A gauche, le Parti socialiste avait quand même commencé à donner l'exemple.
- "Vous citiez F. Giroud, qui était aussi un bel exemple de première."
Vous étiez au séminaire gouvernemental et vous avez constaté que J.-P. Raffarin, relayant J. Chirac, a dit que finalement, la décentralisation serait adoptée par voie de congrès et pas par référendum. Vous pensez aussi que c'est une affaire de spécialistes ?
- "Non, la décentralisation n'est pas une affaire de spécialistes et je crois que le choix qui a été fait, d'un débat public, [est] formidable, parce que chez moi, en Basse-Normandie, il y avait 2 300 participants ; je suis allée en Auvergne, c'était un même succès. Cette très grande ouverture au débat a démontré qu'il s'agissait effectivement de l'affaire de tous et cela a très bien marché. Donc, aujourd'hui..."
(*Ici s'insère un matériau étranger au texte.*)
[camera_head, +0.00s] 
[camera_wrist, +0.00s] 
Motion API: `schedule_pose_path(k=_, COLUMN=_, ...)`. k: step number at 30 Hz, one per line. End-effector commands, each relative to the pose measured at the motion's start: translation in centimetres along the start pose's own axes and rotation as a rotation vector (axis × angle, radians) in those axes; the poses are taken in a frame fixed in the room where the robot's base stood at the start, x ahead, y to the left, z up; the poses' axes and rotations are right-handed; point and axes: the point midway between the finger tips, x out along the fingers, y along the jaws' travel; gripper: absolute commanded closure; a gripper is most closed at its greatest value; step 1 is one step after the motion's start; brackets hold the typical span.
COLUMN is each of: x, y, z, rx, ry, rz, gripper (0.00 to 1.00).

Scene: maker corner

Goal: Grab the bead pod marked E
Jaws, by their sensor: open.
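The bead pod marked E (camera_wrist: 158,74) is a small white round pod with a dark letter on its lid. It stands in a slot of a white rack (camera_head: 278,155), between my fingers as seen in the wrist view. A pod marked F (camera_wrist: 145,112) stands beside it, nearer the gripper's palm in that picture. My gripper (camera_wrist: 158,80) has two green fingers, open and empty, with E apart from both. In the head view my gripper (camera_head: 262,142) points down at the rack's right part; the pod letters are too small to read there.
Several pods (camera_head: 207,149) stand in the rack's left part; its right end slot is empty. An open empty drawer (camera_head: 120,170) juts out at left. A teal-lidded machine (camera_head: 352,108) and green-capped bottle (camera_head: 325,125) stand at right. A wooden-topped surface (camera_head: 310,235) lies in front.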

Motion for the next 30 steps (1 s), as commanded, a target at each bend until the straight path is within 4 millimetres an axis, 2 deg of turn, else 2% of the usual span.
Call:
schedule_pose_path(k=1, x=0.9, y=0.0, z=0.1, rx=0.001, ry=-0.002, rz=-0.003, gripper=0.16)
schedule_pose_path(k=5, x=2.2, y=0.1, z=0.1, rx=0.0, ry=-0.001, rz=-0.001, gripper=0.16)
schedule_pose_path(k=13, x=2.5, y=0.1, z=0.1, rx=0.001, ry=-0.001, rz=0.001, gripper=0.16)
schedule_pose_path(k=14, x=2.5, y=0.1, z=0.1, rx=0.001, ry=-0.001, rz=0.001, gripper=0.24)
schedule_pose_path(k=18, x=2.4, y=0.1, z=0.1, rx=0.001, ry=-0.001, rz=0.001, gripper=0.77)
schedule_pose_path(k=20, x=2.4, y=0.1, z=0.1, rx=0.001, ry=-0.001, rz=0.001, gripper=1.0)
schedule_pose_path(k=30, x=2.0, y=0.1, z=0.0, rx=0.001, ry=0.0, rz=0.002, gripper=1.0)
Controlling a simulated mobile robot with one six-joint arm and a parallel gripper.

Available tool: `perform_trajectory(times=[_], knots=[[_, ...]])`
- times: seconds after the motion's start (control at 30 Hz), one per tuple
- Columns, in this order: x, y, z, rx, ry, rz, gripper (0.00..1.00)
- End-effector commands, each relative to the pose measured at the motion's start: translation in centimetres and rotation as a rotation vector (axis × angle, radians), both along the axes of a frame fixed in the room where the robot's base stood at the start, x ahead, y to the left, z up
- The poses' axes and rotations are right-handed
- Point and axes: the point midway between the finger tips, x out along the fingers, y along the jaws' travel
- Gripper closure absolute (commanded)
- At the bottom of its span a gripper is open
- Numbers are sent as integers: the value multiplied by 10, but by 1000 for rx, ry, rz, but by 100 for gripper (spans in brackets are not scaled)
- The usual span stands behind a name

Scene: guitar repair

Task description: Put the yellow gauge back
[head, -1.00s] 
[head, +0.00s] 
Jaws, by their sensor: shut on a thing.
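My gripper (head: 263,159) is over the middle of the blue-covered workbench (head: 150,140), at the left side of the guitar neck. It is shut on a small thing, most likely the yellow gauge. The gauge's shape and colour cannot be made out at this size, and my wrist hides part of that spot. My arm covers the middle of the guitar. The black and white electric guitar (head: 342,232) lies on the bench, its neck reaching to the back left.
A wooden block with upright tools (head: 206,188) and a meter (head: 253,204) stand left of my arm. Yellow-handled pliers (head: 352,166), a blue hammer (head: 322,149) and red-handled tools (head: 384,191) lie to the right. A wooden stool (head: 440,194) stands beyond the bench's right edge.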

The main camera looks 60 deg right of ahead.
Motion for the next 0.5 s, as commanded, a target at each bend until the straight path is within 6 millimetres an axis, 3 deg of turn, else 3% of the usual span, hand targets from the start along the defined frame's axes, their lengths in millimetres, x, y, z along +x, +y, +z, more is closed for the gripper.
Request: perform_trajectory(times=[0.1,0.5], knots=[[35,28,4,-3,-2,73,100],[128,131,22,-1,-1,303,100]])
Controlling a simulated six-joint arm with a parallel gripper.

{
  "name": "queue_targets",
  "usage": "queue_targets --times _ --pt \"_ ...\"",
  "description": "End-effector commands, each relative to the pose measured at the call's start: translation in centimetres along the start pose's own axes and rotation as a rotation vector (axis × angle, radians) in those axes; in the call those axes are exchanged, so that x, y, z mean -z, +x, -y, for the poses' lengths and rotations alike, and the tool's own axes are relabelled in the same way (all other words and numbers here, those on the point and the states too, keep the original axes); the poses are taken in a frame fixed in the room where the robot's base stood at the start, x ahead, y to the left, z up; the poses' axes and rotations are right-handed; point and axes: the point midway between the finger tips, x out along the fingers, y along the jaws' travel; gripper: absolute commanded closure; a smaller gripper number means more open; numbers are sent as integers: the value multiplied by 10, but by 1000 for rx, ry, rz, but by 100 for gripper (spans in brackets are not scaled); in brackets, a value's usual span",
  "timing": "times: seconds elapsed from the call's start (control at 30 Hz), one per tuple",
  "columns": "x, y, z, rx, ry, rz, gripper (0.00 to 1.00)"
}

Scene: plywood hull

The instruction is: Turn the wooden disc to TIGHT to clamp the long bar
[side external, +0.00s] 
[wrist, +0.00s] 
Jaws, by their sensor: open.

Cela a si bien marché qu'il n'y a pas besoin de voter ?
- "Non, nous voterons, bien sûr. Mais il me semble que la démarche publique a été très opérationnelle. Aujourd'hui, il reste des problèmes de modalités financière et administrative qui peuvent, effectivement, se régler à un autre niveau."
(Source : premier-ministre, Service d'information du gouvernement, le 20 décembre 2002)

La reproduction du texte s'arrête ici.